When Ms. Sy objected, Mr. Burch said, “It’s a compliment.” Mr. Burch later apologized.

Ms. Sy, the special events director for the Downtown Ithaca Alliance, said in an interview on Wednesday that she had been uncomfortable because Mr. Burch had continued to refer to her as “the savage” even after she reminded him what her name was. “You could sense that there was an energy in the room that everyone was uncomfortable with,” she said.

Nalani Haueter, 19, a sophomore and sociology major at Ithaca from San Luis Obispo, Calif., said Wednesday that she has been shocked by the numbers of people participating in protests and meetings. “Throughout the last couple of months,” she said, “it’s grown into a large percentage of this campus being active and paying attention.”

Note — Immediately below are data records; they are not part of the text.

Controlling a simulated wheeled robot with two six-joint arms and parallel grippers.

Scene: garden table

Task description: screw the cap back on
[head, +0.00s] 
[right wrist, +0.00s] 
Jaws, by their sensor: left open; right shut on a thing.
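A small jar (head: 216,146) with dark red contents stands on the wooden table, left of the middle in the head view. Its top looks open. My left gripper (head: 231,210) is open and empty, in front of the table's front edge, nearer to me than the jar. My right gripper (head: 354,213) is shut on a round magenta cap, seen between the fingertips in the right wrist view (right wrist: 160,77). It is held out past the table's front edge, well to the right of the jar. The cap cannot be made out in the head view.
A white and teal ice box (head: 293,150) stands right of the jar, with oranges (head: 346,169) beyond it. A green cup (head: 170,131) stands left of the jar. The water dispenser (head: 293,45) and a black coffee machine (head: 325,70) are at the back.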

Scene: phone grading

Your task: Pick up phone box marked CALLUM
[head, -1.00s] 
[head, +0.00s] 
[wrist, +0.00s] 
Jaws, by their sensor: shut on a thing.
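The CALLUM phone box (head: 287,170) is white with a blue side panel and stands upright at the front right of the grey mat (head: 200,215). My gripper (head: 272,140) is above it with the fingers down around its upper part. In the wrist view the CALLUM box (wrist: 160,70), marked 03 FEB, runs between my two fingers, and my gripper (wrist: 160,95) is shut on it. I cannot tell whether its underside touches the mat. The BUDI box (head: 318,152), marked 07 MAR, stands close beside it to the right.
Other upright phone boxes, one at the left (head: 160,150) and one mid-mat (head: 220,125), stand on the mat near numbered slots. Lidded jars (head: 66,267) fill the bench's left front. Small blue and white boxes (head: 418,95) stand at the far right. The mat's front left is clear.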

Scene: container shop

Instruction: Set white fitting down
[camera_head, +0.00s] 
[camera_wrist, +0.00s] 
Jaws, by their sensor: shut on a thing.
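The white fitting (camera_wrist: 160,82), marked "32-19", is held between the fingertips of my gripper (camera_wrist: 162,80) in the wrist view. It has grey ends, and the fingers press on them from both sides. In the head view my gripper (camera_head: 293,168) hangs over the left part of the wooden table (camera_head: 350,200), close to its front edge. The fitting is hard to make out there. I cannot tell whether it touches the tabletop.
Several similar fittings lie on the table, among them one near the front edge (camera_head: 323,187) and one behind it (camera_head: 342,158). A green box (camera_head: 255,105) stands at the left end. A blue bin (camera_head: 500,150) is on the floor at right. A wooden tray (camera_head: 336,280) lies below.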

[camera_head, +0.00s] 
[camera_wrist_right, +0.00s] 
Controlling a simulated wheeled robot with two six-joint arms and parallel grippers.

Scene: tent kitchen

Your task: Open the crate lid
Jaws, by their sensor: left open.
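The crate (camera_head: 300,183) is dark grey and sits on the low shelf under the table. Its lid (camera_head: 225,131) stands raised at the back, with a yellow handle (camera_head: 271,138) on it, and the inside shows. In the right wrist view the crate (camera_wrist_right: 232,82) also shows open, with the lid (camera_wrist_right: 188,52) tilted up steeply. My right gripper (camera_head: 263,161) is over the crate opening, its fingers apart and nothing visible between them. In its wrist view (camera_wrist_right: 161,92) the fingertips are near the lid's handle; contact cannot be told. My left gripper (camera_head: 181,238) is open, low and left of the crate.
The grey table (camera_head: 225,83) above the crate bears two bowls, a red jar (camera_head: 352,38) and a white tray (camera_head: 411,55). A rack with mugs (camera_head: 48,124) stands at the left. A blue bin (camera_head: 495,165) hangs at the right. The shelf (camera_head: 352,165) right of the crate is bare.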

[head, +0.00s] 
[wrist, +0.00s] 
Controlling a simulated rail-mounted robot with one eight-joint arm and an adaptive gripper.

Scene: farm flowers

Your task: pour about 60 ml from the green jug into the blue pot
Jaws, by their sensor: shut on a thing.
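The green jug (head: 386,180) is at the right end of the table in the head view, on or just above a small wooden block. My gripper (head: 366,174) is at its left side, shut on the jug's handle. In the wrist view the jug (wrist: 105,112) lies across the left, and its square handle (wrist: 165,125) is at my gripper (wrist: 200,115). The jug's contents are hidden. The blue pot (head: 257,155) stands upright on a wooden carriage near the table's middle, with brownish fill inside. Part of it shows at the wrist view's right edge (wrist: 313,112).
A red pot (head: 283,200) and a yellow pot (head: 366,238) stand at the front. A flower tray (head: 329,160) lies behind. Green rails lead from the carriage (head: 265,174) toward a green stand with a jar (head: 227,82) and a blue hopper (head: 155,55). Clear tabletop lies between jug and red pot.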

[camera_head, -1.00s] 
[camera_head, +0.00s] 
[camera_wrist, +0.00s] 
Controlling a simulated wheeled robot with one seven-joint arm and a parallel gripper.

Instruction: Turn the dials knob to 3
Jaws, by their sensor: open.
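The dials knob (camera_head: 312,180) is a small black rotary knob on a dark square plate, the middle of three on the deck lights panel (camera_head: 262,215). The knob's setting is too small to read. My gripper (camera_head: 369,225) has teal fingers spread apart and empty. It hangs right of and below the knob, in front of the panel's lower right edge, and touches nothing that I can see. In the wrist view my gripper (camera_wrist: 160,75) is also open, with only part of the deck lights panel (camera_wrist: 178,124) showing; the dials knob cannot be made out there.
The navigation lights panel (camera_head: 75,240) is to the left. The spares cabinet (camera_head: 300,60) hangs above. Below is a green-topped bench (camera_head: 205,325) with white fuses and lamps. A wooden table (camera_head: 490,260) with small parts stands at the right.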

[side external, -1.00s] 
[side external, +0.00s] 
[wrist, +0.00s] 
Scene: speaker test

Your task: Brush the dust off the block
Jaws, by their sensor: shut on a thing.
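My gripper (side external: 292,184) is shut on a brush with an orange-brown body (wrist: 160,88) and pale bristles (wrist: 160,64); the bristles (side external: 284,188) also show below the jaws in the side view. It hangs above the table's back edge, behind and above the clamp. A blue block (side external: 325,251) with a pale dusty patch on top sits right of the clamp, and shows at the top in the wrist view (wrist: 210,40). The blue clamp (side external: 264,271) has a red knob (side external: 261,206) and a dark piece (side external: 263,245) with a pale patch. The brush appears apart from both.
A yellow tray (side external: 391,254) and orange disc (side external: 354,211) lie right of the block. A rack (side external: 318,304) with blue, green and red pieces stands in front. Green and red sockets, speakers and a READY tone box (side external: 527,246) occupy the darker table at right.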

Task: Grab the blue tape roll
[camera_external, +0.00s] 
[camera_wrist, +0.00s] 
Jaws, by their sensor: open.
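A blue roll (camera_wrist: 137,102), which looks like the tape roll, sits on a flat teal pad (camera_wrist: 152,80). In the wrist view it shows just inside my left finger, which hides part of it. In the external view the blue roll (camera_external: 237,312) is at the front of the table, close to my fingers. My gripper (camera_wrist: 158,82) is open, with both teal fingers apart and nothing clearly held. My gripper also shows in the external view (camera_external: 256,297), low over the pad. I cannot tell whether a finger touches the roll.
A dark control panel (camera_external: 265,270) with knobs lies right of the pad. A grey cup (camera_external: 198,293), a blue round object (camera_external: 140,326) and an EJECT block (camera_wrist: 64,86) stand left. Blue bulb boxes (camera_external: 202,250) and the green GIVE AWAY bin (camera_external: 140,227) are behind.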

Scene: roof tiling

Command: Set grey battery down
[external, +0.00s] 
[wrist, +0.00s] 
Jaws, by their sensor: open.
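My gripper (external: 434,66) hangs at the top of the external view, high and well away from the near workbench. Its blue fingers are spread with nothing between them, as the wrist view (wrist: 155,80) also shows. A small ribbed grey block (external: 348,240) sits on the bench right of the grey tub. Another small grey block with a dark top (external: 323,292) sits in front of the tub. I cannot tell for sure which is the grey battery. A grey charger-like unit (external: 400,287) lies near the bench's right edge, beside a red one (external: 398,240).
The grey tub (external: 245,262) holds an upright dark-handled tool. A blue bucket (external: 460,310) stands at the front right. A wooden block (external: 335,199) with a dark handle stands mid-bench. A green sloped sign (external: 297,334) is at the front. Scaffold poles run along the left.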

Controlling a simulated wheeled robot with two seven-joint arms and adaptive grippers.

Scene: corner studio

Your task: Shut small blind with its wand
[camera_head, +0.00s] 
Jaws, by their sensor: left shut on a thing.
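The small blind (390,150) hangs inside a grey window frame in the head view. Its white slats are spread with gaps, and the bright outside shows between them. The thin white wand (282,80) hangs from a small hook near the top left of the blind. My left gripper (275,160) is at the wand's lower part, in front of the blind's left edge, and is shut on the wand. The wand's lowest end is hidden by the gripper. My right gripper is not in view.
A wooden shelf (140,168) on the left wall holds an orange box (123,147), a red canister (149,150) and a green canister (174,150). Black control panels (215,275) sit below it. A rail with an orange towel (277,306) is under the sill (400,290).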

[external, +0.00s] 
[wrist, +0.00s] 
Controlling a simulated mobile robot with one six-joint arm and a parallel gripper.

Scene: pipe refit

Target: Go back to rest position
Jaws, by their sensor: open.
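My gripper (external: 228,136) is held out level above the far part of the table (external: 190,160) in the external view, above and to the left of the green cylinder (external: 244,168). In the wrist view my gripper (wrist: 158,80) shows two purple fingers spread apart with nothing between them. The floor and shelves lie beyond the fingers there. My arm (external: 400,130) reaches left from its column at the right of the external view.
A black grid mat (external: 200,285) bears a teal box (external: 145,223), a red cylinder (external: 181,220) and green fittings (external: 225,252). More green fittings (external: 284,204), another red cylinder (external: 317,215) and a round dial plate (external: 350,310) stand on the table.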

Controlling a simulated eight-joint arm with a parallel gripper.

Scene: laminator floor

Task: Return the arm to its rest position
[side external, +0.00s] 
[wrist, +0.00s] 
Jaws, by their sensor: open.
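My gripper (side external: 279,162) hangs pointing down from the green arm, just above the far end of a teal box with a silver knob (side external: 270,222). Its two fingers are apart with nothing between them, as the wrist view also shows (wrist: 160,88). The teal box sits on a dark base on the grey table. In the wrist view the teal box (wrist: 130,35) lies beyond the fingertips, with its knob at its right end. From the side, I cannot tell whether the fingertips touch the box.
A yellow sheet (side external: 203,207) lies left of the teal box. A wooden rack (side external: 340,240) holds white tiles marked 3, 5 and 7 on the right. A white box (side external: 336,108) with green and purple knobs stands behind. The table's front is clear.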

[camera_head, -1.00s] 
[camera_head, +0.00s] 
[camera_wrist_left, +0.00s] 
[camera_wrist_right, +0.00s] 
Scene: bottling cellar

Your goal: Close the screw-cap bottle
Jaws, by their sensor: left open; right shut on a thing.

In a statement Wednesday, Tom Grape, the chairman of the Ithaca College board, said the trustees took the issues seriously and would work with Mr. Rochon to address them. Mr. Rochon, who attended Wednesday’s protests, has promised changes, including the hiring of a diversity officer and the creation of a review board for complaints about the campus police.

In a campus email, the president of Claremont McKenna College, Hiram E. Chodosh, said, “I stand by our students,” and announced steps including a new leadership position on diversity and help for new students, especially first-generation college students, in adjusting to campus life. Mr. Chodosh said in an interview that one role of higher education was “to provide a very special home for our students as a bridge from their families to the truly adult and independent world.”

Roger Lopez, 19, a sophomore studying political science at Yale who grew up in New York City, said some students had been so upset and consumed by recent events that they had asked for extensions on major papers or exams.

Students had even started questioning whether it was appropriate to call the leaders of the university’s residential colleges “masters,” because they thought the term had connotations of slavery.